**Do this**. Reproduce the listing below word for word, with no pictures.

**Supplied information**.
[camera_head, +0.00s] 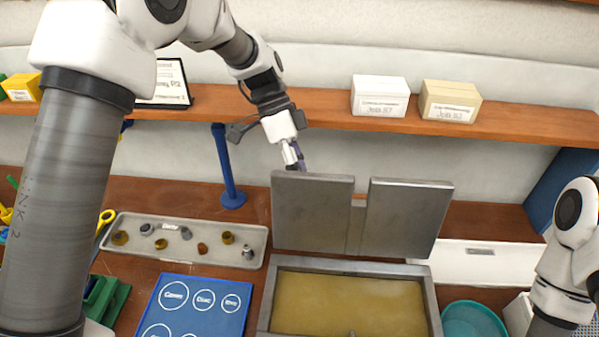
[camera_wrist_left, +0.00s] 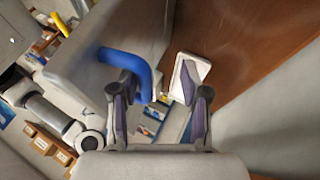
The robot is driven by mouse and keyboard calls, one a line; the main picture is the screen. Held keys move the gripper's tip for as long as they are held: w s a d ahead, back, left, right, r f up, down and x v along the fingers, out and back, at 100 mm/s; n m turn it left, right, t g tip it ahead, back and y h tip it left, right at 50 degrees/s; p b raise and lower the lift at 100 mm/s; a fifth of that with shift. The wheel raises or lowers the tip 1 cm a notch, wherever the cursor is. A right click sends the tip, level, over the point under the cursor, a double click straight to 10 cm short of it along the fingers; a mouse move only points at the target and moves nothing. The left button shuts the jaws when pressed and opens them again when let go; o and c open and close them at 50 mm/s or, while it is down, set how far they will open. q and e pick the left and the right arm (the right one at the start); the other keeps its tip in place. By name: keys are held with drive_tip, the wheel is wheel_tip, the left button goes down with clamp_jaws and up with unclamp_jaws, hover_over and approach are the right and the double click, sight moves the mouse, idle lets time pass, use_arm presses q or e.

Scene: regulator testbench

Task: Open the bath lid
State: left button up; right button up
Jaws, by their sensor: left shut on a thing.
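The bath (camera_head: 432,305) is a grey metal tank with yellowish liquid in it, at the lower middle of the head view. Its grey lid (camera_head: 312,215), a plate with a notch in its top, stands raised and roughly upright at the tank's back edge. My left gripper (camera_head: 292,157) is at the lid's top left edge, partly hidden behind it. In the left wrist view, a blue curved handle (camera_wrist_left: 128,58) passes by one finger of my left gripper (camera_wrist_left: 160,100), and its end lies between the fingers. My right gripper is out of view.
A tray of small fittings (camera_head: 185,238) and a blue labelled mat (camera_head: 200,308) lie left of the bath. A teal bowl (camera_head: 472,320) stands to its right. A wooden shelf (camera_head: 320,118) with a white box (camera_head: 380,96) and a beige box (camera_head: 450,100) runs behind.

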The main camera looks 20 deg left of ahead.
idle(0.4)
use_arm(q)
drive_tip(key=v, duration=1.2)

**Correct result**.
[camera_head, +0.00s] 
[camera_wrist_left, +0.00s] 
The robot is driven by mouse and keyboard calls, one a line; the main picture is the screen. Held keys move the gripper's tip for as long as they are held: w s a d ahead, back, left, right, r f up, down and x v along the fingers, out and back, at 100 mm/s; n m turn it left, right, t g tip it ahead, back and y h tip it left, right at 50 degrees/s; p b raise and lower the lift at 100 mm/s; a fifth of that with shift. The wheel raises or lowers the tip 1 cm a notch, wherever the cursor is. A right click sends the tip, level, over the point under the cursor, a double click straight to 10 cm short of it along the fingers; a mouse move only points at the target and moves nothing. The left button shuts the jaws when pressed and opens them again when let go; o and c open and close them at 50 mm/s or, while it is down, set how far they will open. q and e pick the left and the right arm (the right one at the start); the other keeps its tip in place. By name: keys are held with drive_tip, the wheel is wheel_tip, the left button goes down with clamp_jaws and up with unclamp_jaws, hover_over and approach are the right and the double click, sight moves the mouse, idle lets time pass, use_arm presses q or e.

Scene: regulator testbench

Task: Open the bath lid
State: left button up; right button up
Jaws, by their sensor: left shut on a thing.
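The bath (camera_head: 432,305) is a grey metal tank with yellowish liquid in it, at the lower middle of the head view. Its grey lid (camera_head: 312,215), a plate with a notch in its top, stands raised and roughly upright at the tank's back edge. My left gripper (camera_head: 292,157) is at the lid's top left edge, partly hidden behind it. In the left wrist view, a blue curved handle (camera_wrist_left: 128,58) passes by one finger of my left gripper (camera_wrist_left: 160,100), and its end lies between the fingers. My right gripper is out of view.
A tray of small fittings (camera_head: 185,238) and a blue labelled mat (camera_head: 200,308) lie left of the bath. A teal bowl (camera_head: 472,320) stands to its right. A wooden shelf (camera_head: 320,118) with a white box (camera_head: 380,96) and a beige box (camera_head: 450,100) runs behind.

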The main camera looks 20 deg left of ahead.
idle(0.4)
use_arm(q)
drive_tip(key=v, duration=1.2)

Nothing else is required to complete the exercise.